Devices to assist with astronomical computing were developed in many continents and in many cultures. The Mayans compiled data and calculations related to astronomy as long ago as the 9th century bc, using a catalogue of such information to make predictions about eclipses, the phases of the moon and the movements of the planets. The ancient Greeks and Chinese each invented forms of ‘armillary sphere’ to demonstrate the motion of stars about the earth.

At the end of the 10th century ad, the Persian astronomer Abu Mahmud Hamid ibn al-Khidr Al-Khujandi constructed a huge sextant-like device near Tehran to measure the earth’s tilt. In Samarkand, in the early 15th century, Jamshid al-Kashi developed machinery to predict the alignment of planets. The list could go on, but perhaps the most famous is the complex Antikythera mechanism, which has been called the world’s oldest computer.

At the Museum of the History of Science in Oxford there is an astonishing collection of ‘astrolabes’. Astrolabes are used to determine the angle of elevation of stars. The elevation of a particular astronomical body varies with latitude and so the device could help travellers identify their location. The earliest astrolabe in the Oxford collection dates from around ad900 and was made in Syria or Egypt. As Islamic culture percolated into Europe via southern Spain, along with it came Islamic knowledge, equipment and computation.
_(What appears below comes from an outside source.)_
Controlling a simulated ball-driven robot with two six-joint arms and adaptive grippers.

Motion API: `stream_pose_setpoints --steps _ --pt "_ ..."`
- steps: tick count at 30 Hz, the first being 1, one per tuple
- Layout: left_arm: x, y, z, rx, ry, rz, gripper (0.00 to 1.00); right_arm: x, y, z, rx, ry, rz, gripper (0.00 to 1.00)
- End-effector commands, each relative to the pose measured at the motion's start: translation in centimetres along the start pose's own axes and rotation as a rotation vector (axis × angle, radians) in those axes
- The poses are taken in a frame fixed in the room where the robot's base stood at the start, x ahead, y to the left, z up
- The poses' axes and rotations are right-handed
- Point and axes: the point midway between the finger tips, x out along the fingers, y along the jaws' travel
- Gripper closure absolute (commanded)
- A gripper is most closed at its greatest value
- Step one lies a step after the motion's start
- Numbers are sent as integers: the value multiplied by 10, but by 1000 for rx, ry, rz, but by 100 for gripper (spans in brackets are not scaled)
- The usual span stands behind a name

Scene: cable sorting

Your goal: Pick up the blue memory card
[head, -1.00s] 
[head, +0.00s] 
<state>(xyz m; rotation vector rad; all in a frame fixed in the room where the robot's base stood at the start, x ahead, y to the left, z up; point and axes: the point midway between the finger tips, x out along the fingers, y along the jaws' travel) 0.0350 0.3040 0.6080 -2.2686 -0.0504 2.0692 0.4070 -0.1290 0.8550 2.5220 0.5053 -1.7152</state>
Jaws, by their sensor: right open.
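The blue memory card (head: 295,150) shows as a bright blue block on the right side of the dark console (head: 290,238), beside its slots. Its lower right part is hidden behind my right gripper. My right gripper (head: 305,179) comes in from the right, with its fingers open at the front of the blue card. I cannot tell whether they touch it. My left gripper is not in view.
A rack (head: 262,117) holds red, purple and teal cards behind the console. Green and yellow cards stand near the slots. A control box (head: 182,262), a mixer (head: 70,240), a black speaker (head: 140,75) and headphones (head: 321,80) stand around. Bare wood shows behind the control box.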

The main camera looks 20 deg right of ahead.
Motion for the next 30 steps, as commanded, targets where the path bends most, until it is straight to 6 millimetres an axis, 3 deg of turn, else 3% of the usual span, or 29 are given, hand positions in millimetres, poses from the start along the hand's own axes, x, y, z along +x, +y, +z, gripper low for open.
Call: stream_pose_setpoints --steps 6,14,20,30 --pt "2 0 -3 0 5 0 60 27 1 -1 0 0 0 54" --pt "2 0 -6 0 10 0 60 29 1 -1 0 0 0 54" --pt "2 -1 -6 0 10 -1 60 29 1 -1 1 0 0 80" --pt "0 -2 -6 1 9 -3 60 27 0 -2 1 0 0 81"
One of the earliest astrolabes in the Oxford collection dates from around ad1300, with star pointers in the form of birds with long beaks. Astrolabes of increasing decorative quality and sophistication began to be created in Europe around the time of the Renaissance, though their accuracy for navigation at sea was poor when compared with other instruments such as a sextant. For people of Islamic faith, the direction of Mecca is a necessary calculation; an astrolabe can be used for that purpose. Astrolabes are probably better classified as aids to measurement rather than computational devices, but the contrary argument can be made since (like the Antikythera mechanism) they provide short-cuts for the user, with much information and the product of accumulated knowledge stored within their dials and scales.
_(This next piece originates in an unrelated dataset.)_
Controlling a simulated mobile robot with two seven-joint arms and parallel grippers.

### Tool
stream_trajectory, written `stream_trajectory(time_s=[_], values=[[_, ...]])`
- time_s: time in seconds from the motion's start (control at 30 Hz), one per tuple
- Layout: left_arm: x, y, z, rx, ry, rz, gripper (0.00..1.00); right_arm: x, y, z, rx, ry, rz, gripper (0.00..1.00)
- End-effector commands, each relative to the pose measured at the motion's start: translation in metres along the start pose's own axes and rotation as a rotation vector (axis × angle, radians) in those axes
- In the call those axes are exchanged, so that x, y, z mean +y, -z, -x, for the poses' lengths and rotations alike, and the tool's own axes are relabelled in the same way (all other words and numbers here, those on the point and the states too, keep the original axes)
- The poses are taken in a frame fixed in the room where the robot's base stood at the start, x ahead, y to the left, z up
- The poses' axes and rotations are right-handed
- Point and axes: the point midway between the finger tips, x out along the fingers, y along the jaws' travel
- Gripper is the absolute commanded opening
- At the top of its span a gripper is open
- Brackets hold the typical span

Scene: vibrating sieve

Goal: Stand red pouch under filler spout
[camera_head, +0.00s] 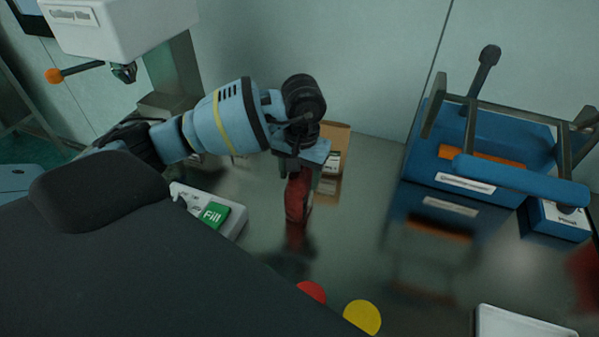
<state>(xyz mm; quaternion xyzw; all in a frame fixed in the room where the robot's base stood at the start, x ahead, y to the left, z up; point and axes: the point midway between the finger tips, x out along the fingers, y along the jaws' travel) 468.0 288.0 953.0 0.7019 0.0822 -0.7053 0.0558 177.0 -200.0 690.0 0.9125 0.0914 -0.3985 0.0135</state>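The red pouch (297,196) is upright near the middle of the head view, over the shiny dark table. My left gripper (298,176) points down from above, with its fingers on either side of the pouch's top, and is shut on it. The pouch's lower end is close to its own reflection; I cannot tell whether it touches the table. A white control box with a green Fill button (212,215) stands to the left of the pouch. My right gripper is not in view.
A blue machine (482,150) with a frame and lever stands at the right, beside a small blue box (560,218). A tan box (335,145) is behind my gripper. A white tray (520,322) is at the bottom right. A white machine head (115,28) is at the upper left.

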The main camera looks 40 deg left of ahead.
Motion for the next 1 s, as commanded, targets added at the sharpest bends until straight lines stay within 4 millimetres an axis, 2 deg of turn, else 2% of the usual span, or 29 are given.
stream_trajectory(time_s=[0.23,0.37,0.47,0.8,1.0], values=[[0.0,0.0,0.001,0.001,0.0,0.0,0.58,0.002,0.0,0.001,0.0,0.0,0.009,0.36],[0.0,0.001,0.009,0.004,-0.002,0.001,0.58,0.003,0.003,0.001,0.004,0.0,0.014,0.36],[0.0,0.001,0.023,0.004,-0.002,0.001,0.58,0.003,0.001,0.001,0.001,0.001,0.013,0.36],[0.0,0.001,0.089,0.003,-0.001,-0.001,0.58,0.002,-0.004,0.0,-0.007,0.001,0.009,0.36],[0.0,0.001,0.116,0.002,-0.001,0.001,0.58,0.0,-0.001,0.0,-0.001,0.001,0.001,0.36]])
Another astronomical device that falls between measurement and computation is the clock. We may not ordinarily think of a clock as a means to observe the behaviour of the heavens but, as the Assyrians taught us, the division of a day into equal parts is a natural progression from an observation of the sun’s movement. Telling the time using an instrument such as a sundial or a water-clock is unlikely to be regarded as an exercise in computing. But when you consider the complexity of a modern mechanical clock with an escapement, spring- or weight-driven motion and gearing to convert motion to a read-out on the clock’s face, the distinction becomes fuzzy. The machine is actually computing the time, rather than relying on the passage of time to give you an observation: were it not so, clocks would not run fast or slow. The earliest mechanical clocks that compute, rather than measure, time, were invented in China in the 8th century ad. In Europe, clocks with escapements were put into many ecclesiastical buildings at the end of the 13th century ad, particularly in England, France and Italy.
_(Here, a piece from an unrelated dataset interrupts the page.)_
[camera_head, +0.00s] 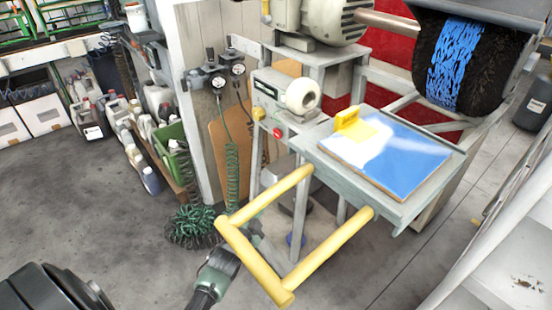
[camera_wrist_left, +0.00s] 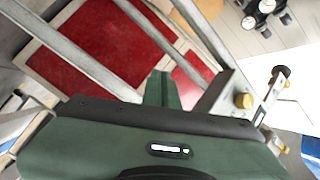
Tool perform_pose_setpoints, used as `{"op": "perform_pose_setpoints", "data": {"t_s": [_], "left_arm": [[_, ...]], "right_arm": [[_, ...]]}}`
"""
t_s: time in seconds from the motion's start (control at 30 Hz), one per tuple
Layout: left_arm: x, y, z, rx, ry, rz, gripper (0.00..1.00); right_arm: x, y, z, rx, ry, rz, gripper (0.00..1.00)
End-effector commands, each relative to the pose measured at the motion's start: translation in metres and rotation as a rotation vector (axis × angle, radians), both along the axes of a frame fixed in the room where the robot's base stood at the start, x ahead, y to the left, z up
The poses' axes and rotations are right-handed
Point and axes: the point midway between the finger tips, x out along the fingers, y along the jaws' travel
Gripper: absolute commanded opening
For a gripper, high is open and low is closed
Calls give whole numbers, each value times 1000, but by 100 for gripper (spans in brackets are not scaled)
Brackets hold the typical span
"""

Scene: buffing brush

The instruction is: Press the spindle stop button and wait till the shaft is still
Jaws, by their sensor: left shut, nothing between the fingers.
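A red button (camera_head: 278,132) sits on the front of the pale control box (camera_head: 268,88) under the motor (camera_head: 335,14). A yellow knob (camera_head: 258,114) is left of it. The shaft (camera_head: 390,23) runs right from the motor towards the black brush (camera_head: 470,62) with a blue band; whether it turns cannot be told from one moment. My left gripper (camera_head: 252,232) is low, near the yellow rail frame, well below the button and apart from it. In the left wrist view its green fingers (camera_wrist_left: 162,88) are together and empty. My right gripper is in neither view.
A yellow rail frame (camera_head: 240,248) juts out from the grey table (camera_head: 395,208), which carries a blue-and-white board (camera_head: 400,165) and a yellow block (camera_head: 347,118). Green coiled hoses (camera_head: 195,225) lie left.

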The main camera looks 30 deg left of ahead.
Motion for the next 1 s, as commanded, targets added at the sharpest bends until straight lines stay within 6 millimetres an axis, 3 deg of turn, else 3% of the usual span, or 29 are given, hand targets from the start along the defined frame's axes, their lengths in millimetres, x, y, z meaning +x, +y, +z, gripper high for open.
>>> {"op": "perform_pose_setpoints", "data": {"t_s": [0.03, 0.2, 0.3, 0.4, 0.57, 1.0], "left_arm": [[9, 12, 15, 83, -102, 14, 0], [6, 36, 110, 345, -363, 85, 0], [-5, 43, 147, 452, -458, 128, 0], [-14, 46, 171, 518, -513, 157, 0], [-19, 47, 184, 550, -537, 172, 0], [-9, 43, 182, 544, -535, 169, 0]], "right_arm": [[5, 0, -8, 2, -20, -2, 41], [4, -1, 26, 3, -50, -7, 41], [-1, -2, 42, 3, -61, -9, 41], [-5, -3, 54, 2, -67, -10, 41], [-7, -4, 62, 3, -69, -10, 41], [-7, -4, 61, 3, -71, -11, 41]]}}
It was not always the case that hours were of equal duration. Clock technology had to reflect this. Traditional Japanese time-keeping required the hours of daylight to be divided into six parts and the hours of darkness also to be so divided. As summer recedes into winter the durations of these parts will change. Western engineering during the Japanese Edo period (1603–1868ad) had allowed clocks of immense beauty and accuracy to be developed for timekeeping of equal-length hours; the challenge to the engineers’ ingenuity was to find a mechanism to handle the inequality of Japanese hours.

Pillar clocks do not have a Western-style circular face but a descending weight that passes markers as the day wears on. The markers can be adjusted according to the season or whether it is day or night. When the clock is wound, the weight is brought back to the start of its path.

Other types of Japanese clock do have a circular face. A curious example in the Seiko Museum in Tokyo has a rotating face, but fixed hands. Every day, at dawn and again at dusk, the weights that drive the mechanism that rotates the face must be adjusted slightly to ensure the time-keeping keeps pace with the changing seasons. Once Japanese culture was exposed to Western ideas – approximately at the same time as the Renaissance in Europe – this brought with it the notion of fixed-duration hours and mechanical European-style clocks. Soon after Japan ended its policy of isolation in 1873, the traditional Japanese method of time-keeping disappeared.